Search the data for the string "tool" and extract every line where it appears.

^^^^

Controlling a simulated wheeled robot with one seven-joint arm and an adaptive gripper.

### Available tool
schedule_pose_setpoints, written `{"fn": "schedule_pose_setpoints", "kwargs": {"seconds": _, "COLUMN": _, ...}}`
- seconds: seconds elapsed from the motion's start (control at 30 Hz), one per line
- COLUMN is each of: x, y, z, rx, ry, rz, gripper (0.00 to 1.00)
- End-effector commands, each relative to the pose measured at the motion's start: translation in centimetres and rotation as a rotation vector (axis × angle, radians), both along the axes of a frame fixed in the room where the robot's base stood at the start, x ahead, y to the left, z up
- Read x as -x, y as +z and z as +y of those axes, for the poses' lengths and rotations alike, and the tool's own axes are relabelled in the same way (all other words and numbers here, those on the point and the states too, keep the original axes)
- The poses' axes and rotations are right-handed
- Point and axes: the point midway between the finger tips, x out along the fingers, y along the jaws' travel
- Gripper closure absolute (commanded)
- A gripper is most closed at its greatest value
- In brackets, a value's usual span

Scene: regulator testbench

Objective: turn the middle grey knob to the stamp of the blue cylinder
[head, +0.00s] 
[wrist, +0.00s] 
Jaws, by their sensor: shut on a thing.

^^^^

*Complete answer*:
### Available tool
- Read x as -x, y as +z and z as +y of those axes, for the poses' lengths and rotations alike, and the tool's own axes are relabelled in the same way (all other words and numbers here, those on the point and the states too, keep the original axes)

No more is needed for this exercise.